▶ Records supplied:
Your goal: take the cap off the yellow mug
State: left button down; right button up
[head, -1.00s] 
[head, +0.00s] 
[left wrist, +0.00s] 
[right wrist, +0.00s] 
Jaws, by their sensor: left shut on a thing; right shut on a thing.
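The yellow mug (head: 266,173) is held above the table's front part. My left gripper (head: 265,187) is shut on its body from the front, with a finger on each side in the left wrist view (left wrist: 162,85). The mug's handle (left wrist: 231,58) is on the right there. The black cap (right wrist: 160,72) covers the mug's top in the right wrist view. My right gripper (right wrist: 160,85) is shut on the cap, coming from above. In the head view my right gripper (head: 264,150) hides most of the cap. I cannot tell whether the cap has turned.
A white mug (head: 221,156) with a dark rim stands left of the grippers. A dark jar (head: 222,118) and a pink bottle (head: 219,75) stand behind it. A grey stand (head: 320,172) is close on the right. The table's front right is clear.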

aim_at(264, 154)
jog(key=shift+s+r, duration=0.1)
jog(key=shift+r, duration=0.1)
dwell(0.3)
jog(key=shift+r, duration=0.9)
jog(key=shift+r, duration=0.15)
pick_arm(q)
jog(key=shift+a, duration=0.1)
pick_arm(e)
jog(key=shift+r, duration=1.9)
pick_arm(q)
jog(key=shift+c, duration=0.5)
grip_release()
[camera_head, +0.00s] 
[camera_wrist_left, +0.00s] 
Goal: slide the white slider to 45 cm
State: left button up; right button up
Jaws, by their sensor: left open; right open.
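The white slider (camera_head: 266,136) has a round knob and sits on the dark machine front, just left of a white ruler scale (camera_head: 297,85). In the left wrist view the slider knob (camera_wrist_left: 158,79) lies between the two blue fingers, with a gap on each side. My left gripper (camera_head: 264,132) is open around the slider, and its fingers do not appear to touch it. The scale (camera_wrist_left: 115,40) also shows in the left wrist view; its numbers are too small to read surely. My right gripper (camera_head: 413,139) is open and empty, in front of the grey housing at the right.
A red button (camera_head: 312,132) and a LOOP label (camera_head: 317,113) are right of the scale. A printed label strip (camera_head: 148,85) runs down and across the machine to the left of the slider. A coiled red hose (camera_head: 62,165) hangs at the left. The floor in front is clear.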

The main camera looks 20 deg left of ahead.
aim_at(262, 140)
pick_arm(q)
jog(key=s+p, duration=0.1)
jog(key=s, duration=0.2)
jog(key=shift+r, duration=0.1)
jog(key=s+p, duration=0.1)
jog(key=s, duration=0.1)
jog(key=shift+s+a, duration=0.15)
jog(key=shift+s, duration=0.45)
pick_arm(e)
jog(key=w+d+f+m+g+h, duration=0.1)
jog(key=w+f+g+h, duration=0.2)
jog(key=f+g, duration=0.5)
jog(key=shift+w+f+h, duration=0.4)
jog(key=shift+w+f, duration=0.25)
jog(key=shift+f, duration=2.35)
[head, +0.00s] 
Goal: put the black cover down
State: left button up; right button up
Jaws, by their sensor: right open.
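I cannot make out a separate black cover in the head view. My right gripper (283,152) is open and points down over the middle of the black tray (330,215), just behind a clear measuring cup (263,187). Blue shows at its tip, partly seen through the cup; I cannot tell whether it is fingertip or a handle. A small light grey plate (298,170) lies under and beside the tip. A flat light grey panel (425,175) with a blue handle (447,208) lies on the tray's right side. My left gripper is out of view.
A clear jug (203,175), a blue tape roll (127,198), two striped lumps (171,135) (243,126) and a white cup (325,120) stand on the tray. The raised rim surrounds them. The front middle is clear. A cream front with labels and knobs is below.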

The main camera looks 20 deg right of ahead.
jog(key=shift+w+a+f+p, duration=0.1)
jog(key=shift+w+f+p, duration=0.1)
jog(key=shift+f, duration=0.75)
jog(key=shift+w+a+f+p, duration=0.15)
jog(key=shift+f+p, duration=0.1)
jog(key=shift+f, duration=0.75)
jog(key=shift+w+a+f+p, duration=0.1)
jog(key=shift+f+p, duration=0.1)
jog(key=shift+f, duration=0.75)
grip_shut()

▶ Job:
Each line in the material above must be retyped without alteration.

▶ Task output:
Your goal: take the cap off the yellow mug
State: left button down; right button up
[head, -1.00s] 
[head, +0.00s] 
[left wrist, +0.00s] 
[right wrist, +0.00s] 
Jaws, by their sensor: left shut on a thing; right shut on a thing.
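The yellow mug (head: 266,173) is held above the table's front part. My left gripper (head: 265,187) is shut on its body from the front, with a finger on each side in the left wrist view (left wrist: 162,85). The mug's handle (left wrist: 231,58) is on the right there. The black cap (right wrist: 160,72) covers the mug's top in the right wrist view. My right gripper (right wrist: 160,85) is shut on the cap, coming from above. In the head view my right gripper (head: 264,150) hides most of the cap. I cannot tell whether the cap has turned.
A white mug (head: 221,156) with a dark rim stands left of the grippers. A dark jar (head: 222,118) and a pink bottle (head: 219,75) stand behind it. A grey stand (head: 320,172) is close on the right. The table's front right is clear.

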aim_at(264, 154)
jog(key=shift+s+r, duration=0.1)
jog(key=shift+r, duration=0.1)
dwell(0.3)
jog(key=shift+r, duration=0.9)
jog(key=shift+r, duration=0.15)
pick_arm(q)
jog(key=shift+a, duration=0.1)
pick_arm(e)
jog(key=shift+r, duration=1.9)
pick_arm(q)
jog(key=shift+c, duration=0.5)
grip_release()
[camera_head, +0.00s] 
[camera_wrist_left, +0.00s] 
Goal: slide the white slider to 45 cm
State: left button up; right button up
Jaws, by their sensor: left open; right open.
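The white slider (camera_head: 266,136) has a round knob and sits on the dark machine front, just left of a white ruler scale (camera_head: 297,85). In the left wrist view the slider knob (camera_wrist_left: 158,79) lies between the two blue fingers, with a gap on each side. My left gripper (camera_head: 264,132) is open around the slider, and its fingers do not appear to touch it. The scale (camera_wrist_left: 115,40) also shows in the left wrist view; its numbers are too small to read surely. My right gripper (camera_head: 413,139) is open and empty, in front of the grey housing at the right.
A red button (camera_head: 312,132) and a LOOP label (camera_head: 317,113) are right of the scale. A printed label strip (camera_head: 148,85) runs down and across the machine to the left of the slider. A coiled red hose (camera_head: 62,165) hangs at the left. The floor in front is clear.

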The main camera looks 20 deg left of ahead.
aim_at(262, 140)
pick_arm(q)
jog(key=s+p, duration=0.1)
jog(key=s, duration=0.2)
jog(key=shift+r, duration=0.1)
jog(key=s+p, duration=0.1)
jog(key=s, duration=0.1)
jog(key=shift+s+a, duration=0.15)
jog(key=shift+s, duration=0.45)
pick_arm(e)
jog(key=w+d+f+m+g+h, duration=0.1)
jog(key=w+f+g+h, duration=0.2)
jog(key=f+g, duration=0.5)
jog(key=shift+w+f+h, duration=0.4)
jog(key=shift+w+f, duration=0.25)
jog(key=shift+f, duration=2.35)
[head, +0.00s] 
Goal: put the black cover down
State: left button up; right button up
Jaws, by their sensor: right open.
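I cannot make out a separate black cover in the head view. My right gripper (283,152) is open and points down over the middle of the black tray (330,215), just behind a clear measuring cup (263,187). Blue shows at its tip, partly seen through the cup; I cannot tell whether it is fingertip or a handle. A small light grey plate (298,170) lies under and beside the tip. A flat light grey panel (425,175) with a blue handle (447,208) lies on the tray's right side. My left gripper is out of view.
A clear jug (203,175), a blue tape roll (127,198), two striped lumps (171,135) (243,126) and a white cup (325,120) stand on the tray. The raised rim surrounds them. The front middle is clear. A cream front with labels and knobs is below.

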The main camera looks 20 deg right of ahead.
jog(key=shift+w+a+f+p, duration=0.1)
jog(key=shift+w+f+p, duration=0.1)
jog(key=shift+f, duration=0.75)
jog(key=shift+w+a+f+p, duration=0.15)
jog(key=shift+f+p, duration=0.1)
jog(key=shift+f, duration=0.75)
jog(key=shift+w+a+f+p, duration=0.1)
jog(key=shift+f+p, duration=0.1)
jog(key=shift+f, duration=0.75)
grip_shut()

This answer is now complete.